For the fourth year in a row, the independent film festival celebrates the power of black storytelling with a series of screenings, panel discussions and short films.
The festival kicks off Thursday with clips from the eagerly anticipated film “Harriet,” based on abolitionist Harriet Tubman, at The Valentine, 1015 E. Clay St., followed by a panel discussion.
On Friday, the festival will delve into the world of hip-hop fashion with the Virginia premiere of the documentary “The Remix: Hip Hop x Fashion” at the Institute for Contemporary Art, 601 W. Broad St. The film looks at the women who created some of the most legendary looks in hip-hop.
Dapper Dan, Harlem’s hip-hop tailor who became known for remixing luxury brands like Louis Vuitton, Gucci and Fendi, will participate in a panel discussion after the screening, as well as celebrity stylist and designer Misa Hylton. Hylton has styled many hip-hop celebrities in the past, like Lil’ Kim’s famous purple one-shouldered catsuit with a sequin pasty covering the breast.
On Saturday, “The Central Park Five” will be screened at the ICA. The Ken Burns’ documentary explores the story of five black and Latino teenagers who were convicted of raping a white woman in Central Park in 1989. After they spent many years in prison, a serial rapist confessed to the crime.
Central Park Five exoneree Raymond Santana will attend the screening and host a moderated discussion after the film at the ICA.
Also on Saturday, the popular Saturday Shorts Showcase will screen more than 30 short films at a host of galleries and museums, such as Candela Gallery at 214 W. Broad St., 1708 Gallery at 319 W. Broad St., and the Black History Museum and Cultural Center of Virginia, 122 W. Leigh St.
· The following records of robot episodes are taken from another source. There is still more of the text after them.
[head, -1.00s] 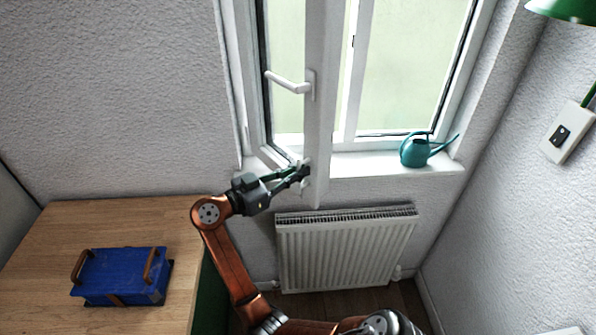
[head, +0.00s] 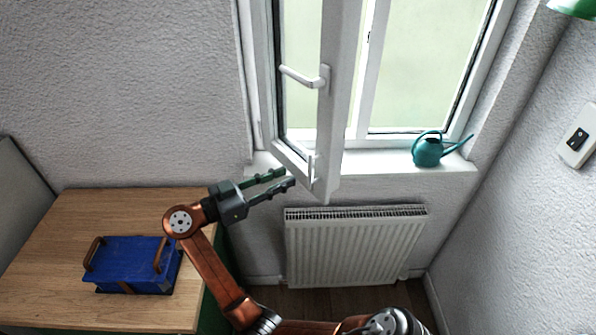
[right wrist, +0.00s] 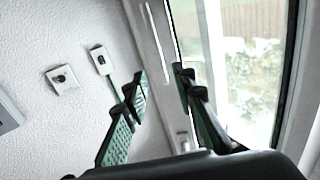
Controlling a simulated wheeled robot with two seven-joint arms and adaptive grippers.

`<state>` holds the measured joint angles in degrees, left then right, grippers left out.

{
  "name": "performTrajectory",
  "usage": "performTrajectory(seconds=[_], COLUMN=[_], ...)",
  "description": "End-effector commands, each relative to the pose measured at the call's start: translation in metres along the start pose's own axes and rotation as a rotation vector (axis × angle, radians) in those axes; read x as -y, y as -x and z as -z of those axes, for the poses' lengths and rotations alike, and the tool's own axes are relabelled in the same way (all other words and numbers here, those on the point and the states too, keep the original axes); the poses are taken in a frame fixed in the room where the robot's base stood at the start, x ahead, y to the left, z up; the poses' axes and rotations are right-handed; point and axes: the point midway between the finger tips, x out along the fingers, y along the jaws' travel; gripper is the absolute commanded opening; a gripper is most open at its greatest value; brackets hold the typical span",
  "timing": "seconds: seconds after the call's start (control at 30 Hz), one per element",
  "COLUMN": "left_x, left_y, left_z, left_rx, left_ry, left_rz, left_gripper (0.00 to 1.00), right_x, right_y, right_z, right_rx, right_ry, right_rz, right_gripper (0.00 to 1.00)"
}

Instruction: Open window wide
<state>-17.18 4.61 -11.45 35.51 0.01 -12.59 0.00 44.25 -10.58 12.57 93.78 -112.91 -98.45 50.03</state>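The white window sash (head: 341,110) stands swung inward from its left side, leaving a gap on its right. Its white handle (head: 305,77) points left across the glass. My right gripper (head: 288,178) is beside the lower part of the sash, on its left. Its two dark green fingers are apart with nothing between them, and they look clear of the sash. In the right wrist view the gripper (right wrist: 161,82) shows the same spread fingers, with window glass (right wrist: 240,60) behind on the right. My left gripper is not in view.
A teal watering can (head: 428,151) stands on the sill, right of the sash. A radiator (head: 355,248) is below the window. A blue case (head: 130,262) with brown handles lies on the wooden table (head: 50,275) at left. A wall switch (head: 578,138) is at right.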

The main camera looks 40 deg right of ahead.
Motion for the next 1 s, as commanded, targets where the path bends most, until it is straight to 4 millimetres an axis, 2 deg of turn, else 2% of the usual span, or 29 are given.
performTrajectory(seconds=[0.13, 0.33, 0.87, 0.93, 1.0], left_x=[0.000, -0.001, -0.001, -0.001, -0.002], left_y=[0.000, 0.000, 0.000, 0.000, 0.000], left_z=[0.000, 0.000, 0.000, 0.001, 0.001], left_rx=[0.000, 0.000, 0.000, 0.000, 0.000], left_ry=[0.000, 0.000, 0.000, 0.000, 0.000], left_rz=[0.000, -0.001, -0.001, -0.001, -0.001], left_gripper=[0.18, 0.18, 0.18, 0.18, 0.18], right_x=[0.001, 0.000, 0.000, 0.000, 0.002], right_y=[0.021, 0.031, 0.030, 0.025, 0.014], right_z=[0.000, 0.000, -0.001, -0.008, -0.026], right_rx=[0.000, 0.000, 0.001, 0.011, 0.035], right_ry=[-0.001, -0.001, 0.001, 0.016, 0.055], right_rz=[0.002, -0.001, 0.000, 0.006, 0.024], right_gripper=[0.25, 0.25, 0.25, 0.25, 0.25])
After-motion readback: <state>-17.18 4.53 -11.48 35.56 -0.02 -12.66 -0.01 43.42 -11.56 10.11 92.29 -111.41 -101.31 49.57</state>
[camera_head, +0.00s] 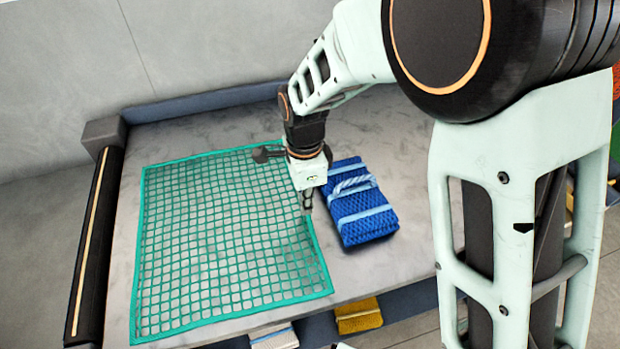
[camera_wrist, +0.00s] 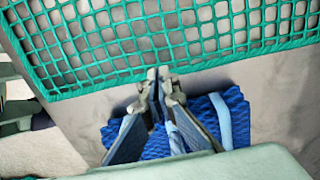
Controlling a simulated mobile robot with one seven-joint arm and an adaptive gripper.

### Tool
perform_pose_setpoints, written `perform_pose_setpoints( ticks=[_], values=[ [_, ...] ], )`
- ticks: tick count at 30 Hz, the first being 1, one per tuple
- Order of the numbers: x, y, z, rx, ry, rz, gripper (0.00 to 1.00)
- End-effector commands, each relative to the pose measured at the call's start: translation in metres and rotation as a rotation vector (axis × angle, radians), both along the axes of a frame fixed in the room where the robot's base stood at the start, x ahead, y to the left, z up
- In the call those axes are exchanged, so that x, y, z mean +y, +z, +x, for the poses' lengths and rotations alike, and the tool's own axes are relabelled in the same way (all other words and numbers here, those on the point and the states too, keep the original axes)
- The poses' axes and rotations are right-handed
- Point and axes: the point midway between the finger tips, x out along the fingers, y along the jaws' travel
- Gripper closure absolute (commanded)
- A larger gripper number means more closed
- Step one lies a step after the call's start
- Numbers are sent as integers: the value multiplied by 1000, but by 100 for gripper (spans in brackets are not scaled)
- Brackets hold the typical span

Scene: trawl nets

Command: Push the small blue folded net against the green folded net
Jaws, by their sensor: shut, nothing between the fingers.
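A blue folded net (camera_head: 372,228) with light blue bands and a pale loop lies on the grey table, right of centre. In the wrist view the blue net (camera_wrist: 236,112) shows partly behind my fingers. The green net (camera_head: 232,235) lies spread flat, not folded, to its left; its edge also crosses the wrist view (camera_wrist: 200,62). A strip of bare table separates the two nets. My gripper (camera_head: 307,203) is shut and empty, pointing down near the green net's right edge, left of the blue net. Whether the fingertips touch the table or a net is unclear.
A dark roller (camera_head: 95,250) runs along the table's left edge, and a raised rim (camera_head: 205,100) runs along the back. A yellow folded net (camera_head: 358,316) and a whitish one (camera_head: 272,336) lie below the front edge. Bare table (camera_head: 410,145) shows right of the blue net.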

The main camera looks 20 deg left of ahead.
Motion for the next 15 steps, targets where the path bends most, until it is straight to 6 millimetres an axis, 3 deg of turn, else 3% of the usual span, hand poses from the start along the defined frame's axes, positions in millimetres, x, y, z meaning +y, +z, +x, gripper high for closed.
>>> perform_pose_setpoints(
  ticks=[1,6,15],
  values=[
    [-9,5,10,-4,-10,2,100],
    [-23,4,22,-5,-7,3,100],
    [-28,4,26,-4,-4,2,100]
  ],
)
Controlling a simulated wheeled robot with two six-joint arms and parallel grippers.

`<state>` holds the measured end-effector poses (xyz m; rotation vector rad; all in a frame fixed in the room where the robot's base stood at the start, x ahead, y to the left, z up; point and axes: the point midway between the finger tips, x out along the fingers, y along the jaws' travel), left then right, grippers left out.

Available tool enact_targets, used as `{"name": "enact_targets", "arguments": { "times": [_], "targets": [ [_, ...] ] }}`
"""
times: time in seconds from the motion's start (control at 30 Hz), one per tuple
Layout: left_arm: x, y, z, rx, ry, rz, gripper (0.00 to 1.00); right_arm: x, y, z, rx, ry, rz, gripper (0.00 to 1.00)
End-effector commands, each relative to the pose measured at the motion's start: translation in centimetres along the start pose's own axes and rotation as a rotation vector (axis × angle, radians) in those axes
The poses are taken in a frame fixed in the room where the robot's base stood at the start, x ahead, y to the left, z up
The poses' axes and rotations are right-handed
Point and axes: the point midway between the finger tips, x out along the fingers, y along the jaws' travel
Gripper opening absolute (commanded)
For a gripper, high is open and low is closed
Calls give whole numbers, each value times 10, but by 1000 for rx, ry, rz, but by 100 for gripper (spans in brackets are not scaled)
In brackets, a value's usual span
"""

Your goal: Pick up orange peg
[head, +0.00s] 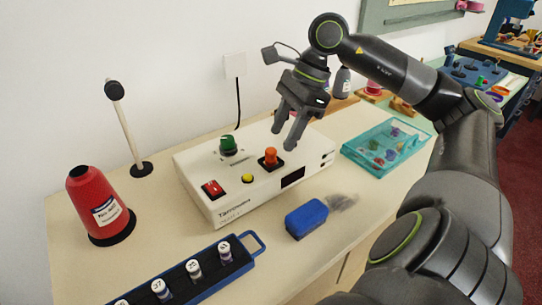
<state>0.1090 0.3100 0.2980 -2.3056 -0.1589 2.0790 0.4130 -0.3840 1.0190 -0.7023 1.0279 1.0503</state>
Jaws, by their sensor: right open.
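The orange peg (270,155) stands upright in a dark square base on top of the white box (235,203). My right gripper (283,138) is open and empty, with its fingers pointing down. In the picture its fingertips are just above and to the right of the peg, apart from it. Exact depth between them is hard to tell. My left gripper is not in view.
The box also carries a green knob (228,144), a red switch (212,189) and a yellow button (248,178). A blue eraser (306,218), a teal tray (372,169), a red thread cone (98,205) and a blue vial rack (216,279) surround it.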

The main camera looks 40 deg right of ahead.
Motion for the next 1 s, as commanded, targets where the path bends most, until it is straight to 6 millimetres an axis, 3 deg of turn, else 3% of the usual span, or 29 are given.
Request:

“We started the festival as a monthly showcase where we would screen one short film at a gallery around town and bring in the filmmaker. That’s how we introduced ourselves to Richmond and developed relationships in the city,” Moon said. “It’s one of my favorite parts of the festival. And it’s nice to recreate that experience ‘times 10’ on a Saturday afternoon.”
The festival will also include a screening of “When I Get Home,” an experimental short film by singer-songwriter Knowles, at Candela Gallery on Saturday. The film was screened at the ICA earlier this month.
“There are very limited expressions of blackness in our culture. Our goal is to create spaces where black cinema is highlighted so that the full range of black experience can be seen and understood,” Moon said. “It’s important for everyone to feel that there are reflections of themselves out there in the world.”